The following analysis is informed by concerns which are related to a wide range of issues in philosophy, history, political theory and practice, and cultural analysis. Since each chapter approaches a different theme related to the tension between Progress and Utopia, and may be read independently, it may be useful to offer a comprehensive outline describing what each chapter sets out to do, and indicating how each relates to the others. With regard to the order of the chapters, Chapter Two may seem to be out of sequence. Its specialised argument could have perhaps been beneficially placed after the less idiosyncratic arguments of the present Chapters Three and Four. It appears early, precisely because it seeks to be provocative, and to stimulate thinking about Progress and Utopia in a comparatively unorthodox direction: the relationship between attitudes towards Progress and Utopia, and styles of intellectual practice.
Chapter 1. Progress and Utopia Analytically Distinguished.

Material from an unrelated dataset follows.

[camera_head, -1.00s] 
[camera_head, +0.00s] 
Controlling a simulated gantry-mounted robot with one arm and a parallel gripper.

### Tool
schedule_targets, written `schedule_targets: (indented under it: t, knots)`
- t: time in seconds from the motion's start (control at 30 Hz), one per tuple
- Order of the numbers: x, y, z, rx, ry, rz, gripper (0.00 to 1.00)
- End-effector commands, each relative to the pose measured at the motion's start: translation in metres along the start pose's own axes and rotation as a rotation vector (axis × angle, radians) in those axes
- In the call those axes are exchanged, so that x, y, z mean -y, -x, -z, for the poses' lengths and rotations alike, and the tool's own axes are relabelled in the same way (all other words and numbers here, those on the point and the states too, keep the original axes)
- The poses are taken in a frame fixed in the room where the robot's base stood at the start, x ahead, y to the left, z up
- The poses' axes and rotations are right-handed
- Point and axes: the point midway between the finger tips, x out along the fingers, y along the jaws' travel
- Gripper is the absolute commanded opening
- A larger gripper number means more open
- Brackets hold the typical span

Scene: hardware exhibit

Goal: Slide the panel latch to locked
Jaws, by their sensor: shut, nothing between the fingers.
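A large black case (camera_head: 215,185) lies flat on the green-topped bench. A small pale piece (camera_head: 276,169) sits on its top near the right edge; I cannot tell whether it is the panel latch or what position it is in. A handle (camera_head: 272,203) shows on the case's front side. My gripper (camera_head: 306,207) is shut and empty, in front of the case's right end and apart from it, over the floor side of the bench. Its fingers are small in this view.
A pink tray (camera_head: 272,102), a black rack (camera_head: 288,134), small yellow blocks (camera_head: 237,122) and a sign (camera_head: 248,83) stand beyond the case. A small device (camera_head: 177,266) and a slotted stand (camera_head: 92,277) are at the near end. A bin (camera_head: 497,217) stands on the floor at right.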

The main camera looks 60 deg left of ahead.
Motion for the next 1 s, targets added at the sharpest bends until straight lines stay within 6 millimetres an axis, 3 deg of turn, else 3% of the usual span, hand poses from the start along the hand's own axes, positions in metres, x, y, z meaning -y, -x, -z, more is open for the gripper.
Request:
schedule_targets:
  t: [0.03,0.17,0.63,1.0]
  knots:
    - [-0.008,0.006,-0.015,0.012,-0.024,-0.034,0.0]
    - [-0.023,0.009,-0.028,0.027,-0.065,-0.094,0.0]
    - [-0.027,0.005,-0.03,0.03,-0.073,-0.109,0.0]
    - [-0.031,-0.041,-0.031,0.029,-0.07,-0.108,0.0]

I argue that in the extensive relevant literature concerned with either Progress or Utopia, insufficient attention has been directed at the question of whether a progressive impulse, and a utopian impulse, are actually compatible. However, in a valuable paper which offers a detailed typology of 'ideal societies' (Davis,1984) the fundamental difference between the dynamism of Progress and the fixity of Utopia is noted -
"...Turgot and Condorcet offered to rescue the republic from 'fortuna', by flattening her wheel and unveiling the prospect of progress. But progress and utopia are not compatible. The dynamic utopia is a myth."
[ Davis, 1984:13.]
As Davis notes, the tension between the convergent perfectabilism of Utopia and the 'restless and relentless innovations of science', is central to the incompatibility of utopianism and progressiveness. Walsh (1962), expressed the tension starkly -
"...you can't have it both ways. You can have a society aquiver with creativity in the arts, sciences, technological breakthroughs... or you can have a safe and stable society. You can't choose both."
[ Walsh, 1962:148.]
The historical - transformative power of Science, is the dominant assumption in my argument (in Chapter 4) for the 'inescapability/ indispensability' of the acceptance of the possibility of Progress. Also related to the incompatibility of Progress and Utopia, is the challenge it poses to any thesis of the utopian directability of history, as attempts to enact such narratives of control have demonstrated. However, since such a thesis is now most unlikely to arise in our post-political, 'end-of-history' era, there is now a different challenge: how to integrate critical-utopian thought with a historical orientation that is progressive in the wake of failed political Utopias. The vital distinction between the concepts of Progress and Utopia is variously formulated, but it is basically argued that 'Progress' is open-ended, dynamic, continuously self-reforming; and that 'Utopia' signifies an end-state, a perfected stasis, a finally and positively determined closure against further (unnecessary) transformations. As Kumar says of the crucial relationship between Utopia and Science -
"... Baconian science broke through the static character of all ideal societies up to and including More's ... just as utopia's egalitarianism warred on occasion with its rationalism, so too did the dynamism of science threaten to press beyond the boundaries of utopia ... This was problematic. Pure science knows no end. It has no point of rest or stability. ... Utopia, however ... must in principle be bounded. It is the perfect society and its organization is the embodiment of perfection."
[ Kumar, 1991:54.]
Perfectionism is the source of anxiety here, and in thinking about the fateful question of the proper relationship of, as Kumar puts it - 'utopian thought and utopian practice' (political practice), differences tend to arise on the basis of the strength of that anxiety. Kumar simply states that 'they share certainly the ideal of perfection'. Thought and practice are said to 'follow different principles of different spheres of human activity', and he afirms that, 'Utopias are not written to be realised...' Apparently relatively untroubled by the (psychological) dark side of perfectionism, (similarly Ricoeur,1986), and its worldly extension via repressive political practices, Kumar appears to be overly-attached to the purely beneficial literary-imaginative modes of utopian thought. Even the great anti-utopian dystopian works (Zamyatin, Huxley, Koestler, Orwell), are described as 'paying tribute to utopia', on the puzzling basis that they possess a similarity of form, thereby stripping 'Utopia' of all its definitive substantive association with the Good, (p.99) and thereby of its seductive and dangerous power. This is congruent with a tendency to state that the relationship between utopian thought and utopian practice is safely indirect and always one of non-equivalence. I would argue that it should be, and henceforth of course must be an indirect relationship achieved by vigilance. Our century offers too many examples of the inherent consequences of the perfectionism of Utopias being taken as evidence of the possibility, that a perfect destination might actually be a place in history. (Utopias are, of course, a safe commodity in the hands of any liberal intellectual.)